Bear with me if you've heard all this before, or lived it, but it is of some help to express it. Among other things, I owe my mother my freedom and its benefits, for she was the driving force behind our leaving Cuba "before it was too late." My father was too deeply rooted in his native habitat to have left it purely on his own initiative, and indeed, he never fully recovered from being uprooted. My mother, however, was focused like a laser on saving her children from the horrors of communism. If she'd had to, she would have left without my father, who later related how she was obsessed and almost crazed with getting her kids out of danger.

She had never been and never would be political, and in a sense she was unworldly, but she never trusted Fidel, and she read between the lines better and quicker than most. As it became increasingly clear to her what the "revolution" was about and would entail, she was seized by a kind of lingering panic. She later recalled how she would dread every new Castro speech, fearing he would finally shut down all chance of escape, but she persisted and prevailed, though it took several years of trying before we were allowed to leave.

She never looked back. She never saw her beloved parents again, but even after it became possible to visit Cuba, she wouldn't go (although my father did, alone). She wouldn't dream of her children returning to that hellhole, and she never understood how anyone who'd gotten out could possibly let their kids go there (it was not a good idea to talk to her about the Elián González case). Oddly, or perhaps predictably, her visceral rejection of the "revolution" did not include nostalgia for pre-Castro Cuba, certainly nothing like my father's gnawing longing for the past. To her, that Cuba was dead, something that no longer existed and would never return. She showed little or no interest in "las cosas de antes," or the old things, which may have been her way to cope with the loss without being eroded by it, as my father was.

My parents only left Cuba for the sake of their children. My father never would have left otherwise, and my mother would not have pushed him for any other reason. They weren't looking for better material conditions for their kids, either--they were afraid for their minds and souls. My mother especially was convinced that, if the family stayed, the children would, in effect, be taken from their parents and corrupted, turned into what she would have considered alien beings, and the prospect terrified her.

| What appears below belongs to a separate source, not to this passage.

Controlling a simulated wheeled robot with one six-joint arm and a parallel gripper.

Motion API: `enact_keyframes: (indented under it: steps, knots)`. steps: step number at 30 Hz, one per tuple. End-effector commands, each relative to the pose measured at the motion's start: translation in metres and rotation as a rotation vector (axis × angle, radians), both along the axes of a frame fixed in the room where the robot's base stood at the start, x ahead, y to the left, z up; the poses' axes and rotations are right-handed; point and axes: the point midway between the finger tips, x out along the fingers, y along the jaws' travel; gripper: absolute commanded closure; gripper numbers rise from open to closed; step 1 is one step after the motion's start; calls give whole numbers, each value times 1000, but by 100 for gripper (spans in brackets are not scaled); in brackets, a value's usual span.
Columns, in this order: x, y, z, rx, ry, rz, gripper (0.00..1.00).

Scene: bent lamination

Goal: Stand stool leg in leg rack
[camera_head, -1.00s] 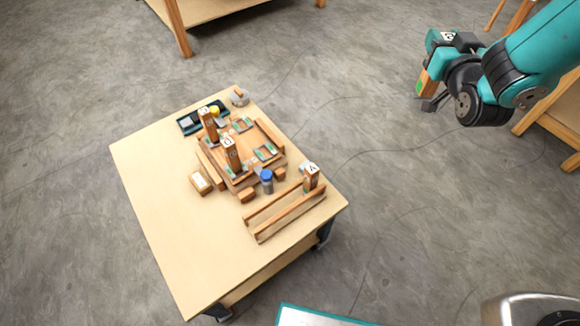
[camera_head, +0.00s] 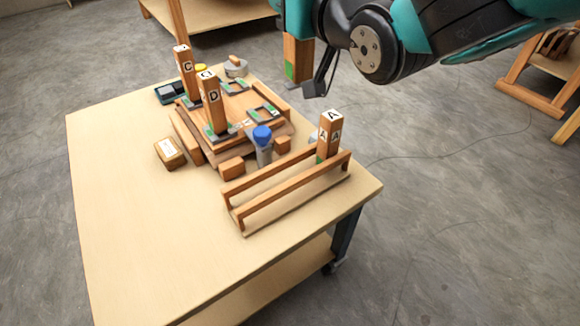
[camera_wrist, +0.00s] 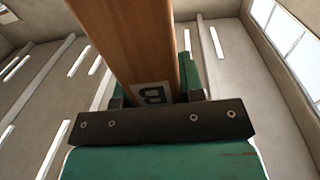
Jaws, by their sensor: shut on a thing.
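My gripper (camera_head: 308,62) is shut on a wooden stool leg (camera_head: 297,50), held above the back right of the table. In the wrist view the same leg (camera_wrist: 130,45) sits between the jaws (camera_wrist: 152,100), with a label B near them. The head view shows green on its lower part; its top is out of frame. The leg rack (camera_head: 290,198), with two long wooden rails, is at the table's front right. Leg A (camera_head: 328,138) stands upright at its right end. The rack's left and middle stretch is empty. My gripper is apart from the rack, behind it.
Legs C (camera_head: 185,70) and D (camera_head: 211,104) stand upright on a wooden fixture (camera_head: 188,143) behind the rack. A blue-capped bottle (camera_head: 263,148) and small wooden blocks (camera_head: 231,167) are between them. A labelled block (camera_head: 170,153) lies left. The table's (camera_head: 125,220) front left is clear.

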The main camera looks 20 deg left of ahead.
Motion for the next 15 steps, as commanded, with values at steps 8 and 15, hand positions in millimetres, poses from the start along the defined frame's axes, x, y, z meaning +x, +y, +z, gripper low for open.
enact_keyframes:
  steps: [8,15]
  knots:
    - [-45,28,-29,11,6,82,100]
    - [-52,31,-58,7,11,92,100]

I am impressed by the purity of my parents' sacrifice to this day, and it has shaped my life. I cannot relate, to put it very mildly, to people who dishonor or disrespect such parents, particularly people of Cuban origin. I also cannot tolerate the ignorance and insensitivity of the kind of non-Cubans who were all for sending Elián González back to hell, and that particular incident had a major impact on my consciousness and subsequent thinking. Behind it all was the image of my mother, sitting in fear through yet another interminable speech by you-know-who, desperate to get her children beyond his reach. I will not forget.

I will not impose upon you with more personal reminiscences, and I do not wish to be overly sentimental, for she was not. However, I do think she was an exceptional Cuban, and I have always been proud of that and drawn inspiration and strength from it. I cannot help but see her as a piece of the real and true Cuba, or at least the best Cuba, the one whose great promise so tragically miscarried. She was part of that promise, but she would not let her children sink with it, and I will always be grateful.

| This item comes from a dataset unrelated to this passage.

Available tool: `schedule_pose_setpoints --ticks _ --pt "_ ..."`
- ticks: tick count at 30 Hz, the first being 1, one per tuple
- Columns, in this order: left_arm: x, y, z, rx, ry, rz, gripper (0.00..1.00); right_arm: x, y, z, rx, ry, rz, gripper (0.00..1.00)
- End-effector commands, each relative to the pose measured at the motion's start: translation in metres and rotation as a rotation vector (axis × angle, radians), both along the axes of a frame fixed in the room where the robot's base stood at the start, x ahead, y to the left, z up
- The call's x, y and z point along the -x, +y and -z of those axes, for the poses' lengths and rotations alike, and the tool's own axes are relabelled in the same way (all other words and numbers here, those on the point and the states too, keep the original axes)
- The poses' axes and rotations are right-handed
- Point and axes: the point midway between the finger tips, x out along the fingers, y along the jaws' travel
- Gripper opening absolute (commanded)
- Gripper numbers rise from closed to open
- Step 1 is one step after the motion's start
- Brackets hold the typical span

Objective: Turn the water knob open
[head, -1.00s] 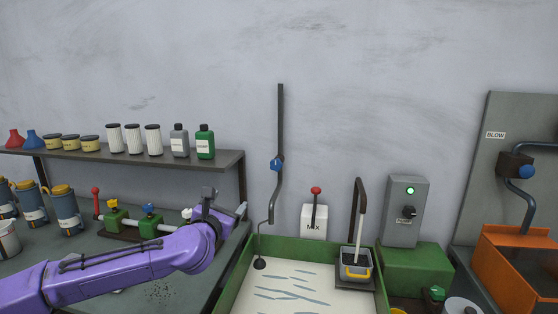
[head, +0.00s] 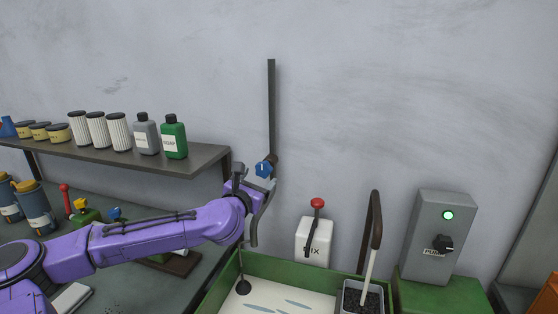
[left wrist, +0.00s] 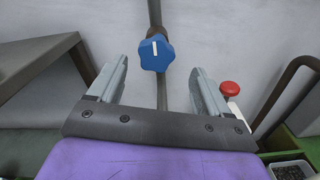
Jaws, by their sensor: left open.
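The water knob (head: 264,168) is a blue lobed knob on a dark vertical pipe (head: 271,105) on the wall. In the left wrist view the knob (left wrist: 156,53) shows a white mark pointing up, slightly left. My left gripper (head: 258,175) is at the knob in the head view, its purple arm coming in from the left. In the left wrist view my open left gripper (left wrist: 160,80) has one finger on each side below the knob. The knob is ahead of the fingertips, and nothing is between them but the pipe behind. My right gripper is out of view.
A green-rimmed basin (head: 300,268) stands below the pipe. A red-topped mix lever (head: 317,203) and a grey switch box (head: 440,235) with a green light are to the right. A shelf (head: 190,160) with bottles and filters is on the left.

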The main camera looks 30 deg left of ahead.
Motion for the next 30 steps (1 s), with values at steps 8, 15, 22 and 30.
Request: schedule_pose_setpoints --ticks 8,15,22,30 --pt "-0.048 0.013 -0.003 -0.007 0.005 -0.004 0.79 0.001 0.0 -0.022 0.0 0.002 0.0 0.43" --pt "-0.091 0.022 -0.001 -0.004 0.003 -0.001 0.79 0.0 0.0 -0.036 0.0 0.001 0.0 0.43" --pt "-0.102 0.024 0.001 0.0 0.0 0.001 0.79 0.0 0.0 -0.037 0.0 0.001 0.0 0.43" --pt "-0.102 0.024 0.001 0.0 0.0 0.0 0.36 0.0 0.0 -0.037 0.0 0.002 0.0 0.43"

Gracias, mami. Descansa en paz.

11 comments to Another piece of the best of Cuba laid to rest

  • Carlos Eire

    My deepest condolences, Asombra. I know exactly what you mean and I thank you for sharing your thoughts and feelings with all of us at this sad moment. You are correct: the sacrifices made by our parents were incalculable. And so are the benefits we reaped as a result of their courage.
    My heart goes out to you and yours.

  • Abrazos, amigo...it ain't easy. I was there very, very recently. Time obviously helps but never completely conquers the aching grief.

  • Dear Asombra, please accept my deepest condolences. Those best of Cuba, those I have the pleasure of
    knowing personally, and those like your mother, whom I admire even though I never had the honor of meeting her; they are the inspiration,along with those brave ones on the island, for my personal committment to the fight for a free Cuba. May God bless her and keep her always in peace.

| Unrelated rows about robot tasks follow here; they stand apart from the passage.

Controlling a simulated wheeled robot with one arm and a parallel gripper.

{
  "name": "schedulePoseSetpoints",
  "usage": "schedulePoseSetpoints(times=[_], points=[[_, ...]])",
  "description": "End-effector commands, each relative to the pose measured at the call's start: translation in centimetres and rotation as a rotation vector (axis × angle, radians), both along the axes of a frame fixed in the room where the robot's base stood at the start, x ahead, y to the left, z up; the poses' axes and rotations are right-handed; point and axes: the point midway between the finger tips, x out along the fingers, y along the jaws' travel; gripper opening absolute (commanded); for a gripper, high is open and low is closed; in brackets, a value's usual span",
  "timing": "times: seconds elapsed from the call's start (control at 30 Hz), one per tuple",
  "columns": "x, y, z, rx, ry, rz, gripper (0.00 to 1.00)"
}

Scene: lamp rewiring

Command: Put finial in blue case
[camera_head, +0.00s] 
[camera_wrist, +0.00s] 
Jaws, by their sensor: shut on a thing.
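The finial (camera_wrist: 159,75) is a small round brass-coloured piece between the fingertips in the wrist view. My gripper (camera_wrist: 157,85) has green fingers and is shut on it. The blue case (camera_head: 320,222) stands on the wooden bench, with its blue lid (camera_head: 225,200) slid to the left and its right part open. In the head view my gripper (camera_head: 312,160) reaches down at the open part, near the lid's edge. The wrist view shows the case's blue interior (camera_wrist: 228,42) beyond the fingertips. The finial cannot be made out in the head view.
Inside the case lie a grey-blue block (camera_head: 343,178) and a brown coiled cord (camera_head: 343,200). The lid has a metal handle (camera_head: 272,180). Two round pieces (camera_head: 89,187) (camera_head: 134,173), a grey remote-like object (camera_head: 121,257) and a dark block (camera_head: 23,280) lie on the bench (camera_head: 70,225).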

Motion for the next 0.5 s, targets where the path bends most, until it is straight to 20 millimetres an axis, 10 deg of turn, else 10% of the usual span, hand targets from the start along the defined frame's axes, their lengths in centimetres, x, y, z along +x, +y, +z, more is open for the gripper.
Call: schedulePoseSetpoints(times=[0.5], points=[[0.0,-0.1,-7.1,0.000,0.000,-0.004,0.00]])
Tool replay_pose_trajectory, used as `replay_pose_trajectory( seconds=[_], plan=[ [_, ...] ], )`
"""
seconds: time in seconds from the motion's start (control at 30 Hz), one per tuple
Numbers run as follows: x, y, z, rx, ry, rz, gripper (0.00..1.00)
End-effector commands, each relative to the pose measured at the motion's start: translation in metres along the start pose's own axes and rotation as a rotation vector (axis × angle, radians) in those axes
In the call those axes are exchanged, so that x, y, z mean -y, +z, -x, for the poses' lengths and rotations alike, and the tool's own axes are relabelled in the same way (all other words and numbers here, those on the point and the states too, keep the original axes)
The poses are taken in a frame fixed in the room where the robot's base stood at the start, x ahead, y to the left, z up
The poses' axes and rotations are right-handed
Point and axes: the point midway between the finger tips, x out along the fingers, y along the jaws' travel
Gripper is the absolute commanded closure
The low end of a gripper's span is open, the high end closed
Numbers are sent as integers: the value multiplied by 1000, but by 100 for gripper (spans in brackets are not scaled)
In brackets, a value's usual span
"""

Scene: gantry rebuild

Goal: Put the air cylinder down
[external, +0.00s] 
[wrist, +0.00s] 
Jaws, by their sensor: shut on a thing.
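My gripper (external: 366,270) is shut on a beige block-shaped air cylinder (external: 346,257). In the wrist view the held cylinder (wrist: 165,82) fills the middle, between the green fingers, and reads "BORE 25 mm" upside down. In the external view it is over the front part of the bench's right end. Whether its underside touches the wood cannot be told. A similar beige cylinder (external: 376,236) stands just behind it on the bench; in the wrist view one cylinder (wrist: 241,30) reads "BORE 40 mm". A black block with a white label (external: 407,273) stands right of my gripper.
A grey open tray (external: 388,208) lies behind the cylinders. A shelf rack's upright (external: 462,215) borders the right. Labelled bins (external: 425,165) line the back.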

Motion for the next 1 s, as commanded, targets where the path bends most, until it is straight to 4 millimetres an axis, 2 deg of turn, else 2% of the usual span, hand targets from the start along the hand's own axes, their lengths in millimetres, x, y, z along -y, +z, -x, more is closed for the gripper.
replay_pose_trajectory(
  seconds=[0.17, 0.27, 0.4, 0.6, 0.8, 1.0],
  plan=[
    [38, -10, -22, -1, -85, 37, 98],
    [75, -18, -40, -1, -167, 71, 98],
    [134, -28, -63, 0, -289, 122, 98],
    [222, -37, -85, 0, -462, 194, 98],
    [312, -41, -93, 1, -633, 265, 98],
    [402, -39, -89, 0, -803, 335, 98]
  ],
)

  • My deepest condolences.

    May God be with you and yours, just as He is with your Mom.

  • Honey

    Ditto all that has been said so far.

    I wish the rest of our country understood the importance and relevance of the bravery of people like your mother.

  • OmarD

    Dittos to all the above. Your writing has reminded me so much of my departed parents who shared the save values and experiences. Thank you.

  • asombra

    Thank you all for the kind words. And Carlos, I thought of you as I wrote this post, given your personal history, including your response to the Elián debacle. It's really amazing how many people still don't get it, or at least act that way.

  • asombra

    My mother was not an imperious woman, but her highly atypical attitude towards the lost Cuba was similar to that of Dowager Empress Marie Feodorovna towards the lost tsarist Russia, at least as portrayed in the 1956 film Anastasia (with Helen Hayes playing the old empress in exile). In a sense, my mother saw nostalgia as a kind of weakness, denial, or a waste of emotional energy which would change nothing. In that respect, she was stronger than my father--she refused to let the "revolution" screw her over twice, or keep screwing her indefinitely.

  • In a few days the fond memories of a wonderful life, along with the realization that it was clearly time to say good bye, might start ameliorating at least some of the grief...please don't get me wrong. I'm no priest, pastor or feel-good motivational speaker...but that's how it worked for me only a few months ago.

  • FreedomForCuba

    My heartfelt condolences, RIP in God's Glory...

  • joelima

    Very sorry for your loss, Asombra. Mi mas sentido pesame.